We’re truly living in a Golden Age of synthesis. Every year more developers step up with amazing new synthesizers. Both the software tools for building instruments and the slick ideas for how an instrument ought to work are more advanced than ever before.

Kilohearts is not as high-profile a company as some of the big guns, but it would be a mistake to breeze past their Phase Plant synth. This thing is a true monster. It does virtual analog, granular synthesis, wavetable synthesis, sample playback, and FM. For most practical purposes, it’s a modular design, though the user interface doesn’t look very modular. And it’s just plain packed with features.

At $199, Phase Plant is not cheap, but that’s not the end of the story. It’s part of a larger ecosystem – a set of Kilohearts products.

They have a large suite of free effects plugins, which are included within Phase Plant and can also be used as separate plug-in effects in your DAW. Extra banks of Phase Plant presets by third-party developers are typically $29 – but wait, there’s more.

For a subscription price of $9.99 per month you get everything, not only Phase Plant, a couple of platforms for combining their effects, and half a dozen non-free effects, but also all of the third-party patch banks, including those that may be released later. I’m not a fan of subscription-based software, but I feel this deal is almost too good to pass up.

Figure 1. The main user interface of Kilohearts Phase Plant. Along the top are eight macro knobs, which can be defined differently for each preset. The small orange circles next to the knobs indicate modulation routings. The left-side panel contains generators (mainly oscillators with their associated amplitude envelopes). At the upper right are three lanes for audio processing. The rack of modulation sources is along the bottom. The strip above the modulation sources contains the global controls.

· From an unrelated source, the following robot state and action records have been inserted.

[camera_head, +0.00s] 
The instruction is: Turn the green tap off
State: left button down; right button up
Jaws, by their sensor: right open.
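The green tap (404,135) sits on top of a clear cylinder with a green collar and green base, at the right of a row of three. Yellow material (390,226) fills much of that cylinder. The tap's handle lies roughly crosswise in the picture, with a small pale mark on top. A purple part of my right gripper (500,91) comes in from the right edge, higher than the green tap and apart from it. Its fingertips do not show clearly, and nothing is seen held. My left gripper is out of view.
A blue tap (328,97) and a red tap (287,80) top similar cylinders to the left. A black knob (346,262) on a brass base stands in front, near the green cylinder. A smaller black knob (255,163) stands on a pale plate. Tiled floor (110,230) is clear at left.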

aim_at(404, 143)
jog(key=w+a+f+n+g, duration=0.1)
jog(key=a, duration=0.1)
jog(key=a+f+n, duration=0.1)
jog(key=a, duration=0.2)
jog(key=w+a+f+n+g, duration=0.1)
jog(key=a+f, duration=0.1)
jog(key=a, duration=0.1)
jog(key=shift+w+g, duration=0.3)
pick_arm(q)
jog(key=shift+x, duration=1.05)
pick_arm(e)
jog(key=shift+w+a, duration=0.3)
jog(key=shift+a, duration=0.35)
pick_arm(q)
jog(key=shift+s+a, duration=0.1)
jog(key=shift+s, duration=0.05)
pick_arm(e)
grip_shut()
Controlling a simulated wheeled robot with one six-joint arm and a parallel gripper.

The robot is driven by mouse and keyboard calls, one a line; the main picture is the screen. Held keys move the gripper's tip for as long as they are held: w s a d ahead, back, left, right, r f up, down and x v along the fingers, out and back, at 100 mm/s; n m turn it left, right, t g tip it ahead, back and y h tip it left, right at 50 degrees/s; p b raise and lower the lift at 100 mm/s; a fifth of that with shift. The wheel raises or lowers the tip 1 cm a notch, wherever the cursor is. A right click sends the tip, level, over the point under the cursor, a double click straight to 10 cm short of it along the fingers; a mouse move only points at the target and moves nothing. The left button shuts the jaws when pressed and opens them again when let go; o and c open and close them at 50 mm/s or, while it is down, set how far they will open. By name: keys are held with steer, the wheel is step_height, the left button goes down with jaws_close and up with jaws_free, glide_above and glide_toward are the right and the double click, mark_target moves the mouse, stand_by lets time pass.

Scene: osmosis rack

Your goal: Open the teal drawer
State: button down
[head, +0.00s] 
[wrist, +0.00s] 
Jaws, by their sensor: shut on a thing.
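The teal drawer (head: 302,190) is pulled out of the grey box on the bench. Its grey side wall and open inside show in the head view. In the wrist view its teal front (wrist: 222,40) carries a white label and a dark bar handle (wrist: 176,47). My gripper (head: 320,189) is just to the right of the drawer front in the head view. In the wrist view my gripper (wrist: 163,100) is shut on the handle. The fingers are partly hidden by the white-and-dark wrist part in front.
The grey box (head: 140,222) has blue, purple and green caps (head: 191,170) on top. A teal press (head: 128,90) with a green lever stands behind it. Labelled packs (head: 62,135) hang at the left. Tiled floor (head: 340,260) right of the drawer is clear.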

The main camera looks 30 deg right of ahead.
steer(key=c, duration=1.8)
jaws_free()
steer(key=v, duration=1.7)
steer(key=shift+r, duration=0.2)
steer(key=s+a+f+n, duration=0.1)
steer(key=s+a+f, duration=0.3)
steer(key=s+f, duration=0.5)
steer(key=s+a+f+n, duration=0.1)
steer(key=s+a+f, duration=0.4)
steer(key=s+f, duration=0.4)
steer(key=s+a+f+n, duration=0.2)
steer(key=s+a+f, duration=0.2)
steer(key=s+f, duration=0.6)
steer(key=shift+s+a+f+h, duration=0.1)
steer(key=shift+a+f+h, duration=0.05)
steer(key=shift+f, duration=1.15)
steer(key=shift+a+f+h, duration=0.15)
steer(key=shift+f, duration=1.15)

Overview. The main user interface of Phase Plant is divided into three separate areas: one for oscillators and related items, which Phase Plant calls generators, one for modulation sources, and one for audio processing (see Figure 1 abovee). In addition, there’s naturally a patch browser. Pop-up windows for detailed editing can be called up by clicking on little pencil icons. Within each area, modules can be added as needed; there’s not a fixed limit to the number of modules of each type.

The user interface is consistent throughout the panel. Individual modules and groups can be turned off to audition the sound without them. If you have a lot of modulators or a lot of processors, you can minimize their footprint in the panel using a very standard computer-type click. Dragging modules around is just as easy.

It’s a sensible design, but one or two details tripped me up at first. As the manual explains, the modulation sources run at a slower clock rate than the audio sampling rate. And the filters are normally in the upper right quadrant, along with the effects. So if you need audio-rate modulation of a filter, what do you do?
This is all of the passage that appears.